Problem requirements: Print exactly the part opening with the line containing "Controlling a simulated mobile" and closing with the line containing "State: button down", with both of those lines included.

(Items listed in a dataset)

^^^^^^^^

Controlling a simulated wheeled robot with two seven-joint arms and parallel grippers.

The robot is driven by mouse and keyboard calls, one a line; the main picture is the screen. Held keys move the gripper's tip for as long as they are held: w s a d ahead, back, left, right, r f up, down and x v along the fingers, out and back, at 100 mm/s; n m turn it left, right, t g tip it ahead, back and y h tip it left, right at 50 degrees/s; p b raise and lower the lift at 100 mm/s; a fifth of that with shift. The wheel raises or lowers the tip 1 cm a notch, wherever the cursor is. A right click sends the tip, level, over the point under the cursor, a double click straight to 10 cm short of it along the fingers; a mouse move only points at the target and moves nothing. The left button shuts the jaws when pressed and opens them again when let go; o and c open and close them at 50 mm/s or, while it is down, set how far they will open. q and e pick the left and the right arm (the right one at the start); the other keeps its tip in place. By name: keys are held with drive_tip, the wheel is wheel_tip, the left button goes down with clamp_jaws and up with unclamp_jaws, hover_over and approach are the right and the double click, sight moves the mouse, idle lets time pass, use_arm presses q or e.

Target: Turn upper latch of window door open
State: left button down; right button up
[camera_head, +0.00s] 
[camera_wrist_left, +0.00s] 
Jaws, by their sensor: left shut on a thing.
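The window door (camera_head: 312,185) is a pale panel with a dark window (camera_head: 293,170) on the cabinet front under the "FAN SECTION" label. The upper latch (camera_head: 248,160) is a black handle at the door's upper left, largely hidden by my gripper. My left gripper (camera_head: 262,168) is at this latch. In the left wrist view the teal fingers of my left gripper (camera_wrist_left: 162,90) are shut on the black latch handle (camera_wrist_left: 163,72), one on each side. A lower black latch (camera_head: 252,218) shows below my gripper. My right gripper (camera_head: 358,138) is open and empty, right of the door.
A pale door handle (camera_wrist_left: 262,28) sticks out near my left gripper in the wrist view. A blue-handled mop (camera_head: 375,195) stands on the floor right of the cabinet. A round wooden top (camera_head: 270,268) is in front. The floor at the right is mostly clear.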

^^^^^^^^

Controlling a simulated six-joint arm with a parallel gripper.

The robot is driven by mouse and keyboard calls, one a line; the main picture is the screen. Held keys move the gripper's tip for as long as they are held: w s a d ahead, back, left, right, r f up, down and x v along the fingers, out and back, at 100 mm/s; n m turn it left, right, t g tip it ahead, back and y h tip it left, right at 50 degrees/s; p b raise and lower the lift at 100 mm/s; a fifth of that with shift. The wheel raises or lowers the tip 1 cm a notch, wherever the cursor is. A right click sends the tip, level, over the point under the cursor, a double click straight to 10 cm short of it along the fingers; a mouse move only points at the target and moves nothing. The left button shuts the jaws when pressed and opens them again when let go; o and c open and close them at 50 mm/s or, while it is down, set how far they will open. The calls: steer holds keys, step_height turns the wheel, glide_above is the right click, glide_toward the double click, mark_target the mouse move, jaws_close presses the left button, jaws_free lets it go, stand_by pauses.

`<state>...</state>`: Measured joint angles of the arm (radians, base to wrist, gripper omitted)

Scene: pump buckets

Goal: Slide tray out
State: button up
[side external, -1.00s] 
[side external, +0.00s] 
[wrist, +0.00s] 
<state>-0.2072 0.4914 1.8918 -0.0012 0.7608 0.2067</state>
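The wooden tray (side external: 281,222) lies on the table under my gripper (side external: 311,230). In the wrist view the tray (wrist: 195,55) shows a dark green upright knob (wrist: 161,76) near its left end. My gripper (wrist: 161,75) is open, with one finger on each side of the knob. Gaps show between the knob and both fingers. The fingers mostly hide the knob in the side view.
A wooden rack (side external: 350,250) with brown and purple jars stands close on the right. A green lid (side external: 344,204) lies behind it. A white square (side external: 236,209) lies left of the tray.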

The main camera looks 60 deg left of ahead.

^^^^^^^^

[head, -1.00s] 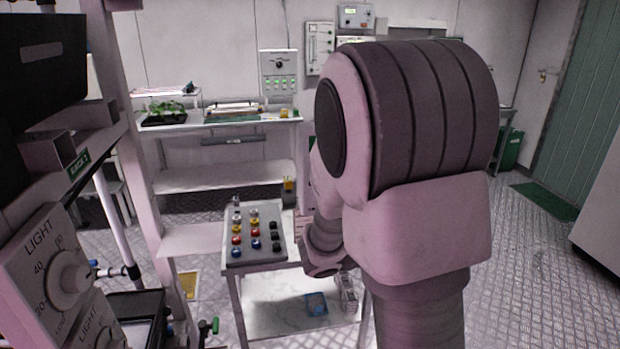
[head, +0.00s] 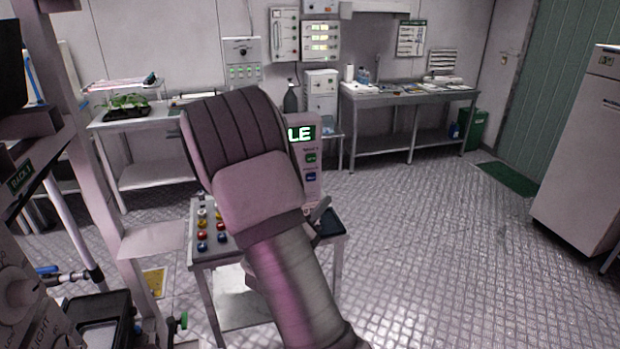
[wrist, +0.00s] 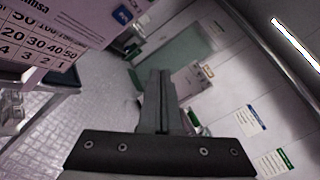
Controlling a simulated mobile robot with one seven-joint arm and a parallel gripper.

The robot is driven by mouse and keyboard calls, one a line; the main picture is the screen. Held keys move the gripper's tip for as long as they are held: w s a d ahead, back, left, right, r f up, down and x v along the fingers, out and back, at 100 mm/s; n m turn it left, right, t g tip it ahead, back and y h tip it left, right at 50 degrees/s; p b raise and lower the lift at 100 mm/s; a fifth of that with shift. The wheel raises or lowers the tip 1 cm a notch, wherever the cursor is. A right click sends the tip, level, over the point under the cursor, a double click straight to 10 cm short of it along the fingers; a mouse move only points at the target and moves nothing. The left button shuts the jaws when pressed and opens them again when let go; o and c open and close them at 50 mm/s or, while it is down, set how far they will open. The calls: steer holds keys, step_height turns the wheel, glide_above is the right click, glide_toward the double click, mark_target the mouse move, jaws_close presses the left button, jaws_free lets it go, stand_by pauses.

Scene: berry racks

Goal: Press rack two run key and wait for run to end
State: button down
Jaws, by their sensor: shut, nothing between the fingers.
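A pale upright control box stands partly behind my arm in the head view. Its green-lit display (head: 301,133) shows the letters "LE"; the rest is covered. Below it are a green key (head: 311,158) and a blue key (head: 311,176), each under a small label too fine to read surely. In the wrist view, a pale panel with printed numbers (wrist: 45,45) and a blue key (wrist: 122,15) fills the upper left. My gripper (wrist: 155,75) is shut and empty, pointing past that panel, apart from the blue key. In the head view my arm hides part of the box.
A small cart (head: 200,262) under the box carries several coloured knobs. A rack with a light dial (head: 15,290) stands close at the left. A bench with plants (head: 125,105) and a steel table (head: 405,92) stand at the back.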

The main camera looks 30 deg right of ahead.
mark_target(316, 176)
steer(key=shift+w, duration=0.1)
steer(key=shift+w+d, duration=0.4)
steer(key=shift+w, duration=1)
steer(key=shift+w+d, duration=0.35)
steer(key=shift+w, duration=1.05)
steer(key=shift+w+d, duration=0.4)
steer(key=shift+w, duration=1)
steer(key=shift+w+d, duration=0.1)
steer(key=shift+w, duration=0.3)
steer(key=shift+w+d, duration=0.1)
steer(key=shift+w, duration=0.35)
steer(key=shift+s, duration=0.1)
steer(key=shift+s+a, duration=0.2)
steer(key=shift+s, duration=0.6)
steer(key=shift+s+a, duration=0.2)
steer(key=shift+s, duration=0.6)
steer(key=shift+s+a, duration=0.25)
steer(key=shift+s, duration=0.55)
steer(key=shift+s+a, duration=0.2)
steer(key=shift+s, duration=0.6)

^^^^^^^^

Expected output:
Controlling a simulated mobile robot with one seven-joint arm and a parallel gripper.

The robot is driven by mouse and keyboard calls, one a line; the main picture is the screen. Held keys move the gripper's tip for as long as they are held: w s a d ahead, back, left, right, r f up, down and x v along the fingers, out and back, at 100 mm/s; n m turn it left, right, t g tip it ahead, back and y h tip it left, right at 50 degrees/s; p b raise and lower the lift at 100 mm/s; a fifth of that with shift. The wheel raises or lowers the tip 1 cm a notch, wherever the cursor is. A right click sends the tip, level, over the point under the cursor, a double click straight to 10 cm short of it along the fingers; a mouse move only points at the target and moves nothing. The left button shuts the jaws when pressed and opens them again when let go; o and c open and close them at 50 mm/s or, while it is down, set how far they will open. The calls: steer holds keys, step_height turns the wheel, glide_above is the right click, glide_toward the double click, mark_target the mouse move, jaws_close presses the left button, jaws_free lets it go, stand_by pauses.

Scene: berry racks

Goal: Press rack two run key and wait for run to end
State: button down

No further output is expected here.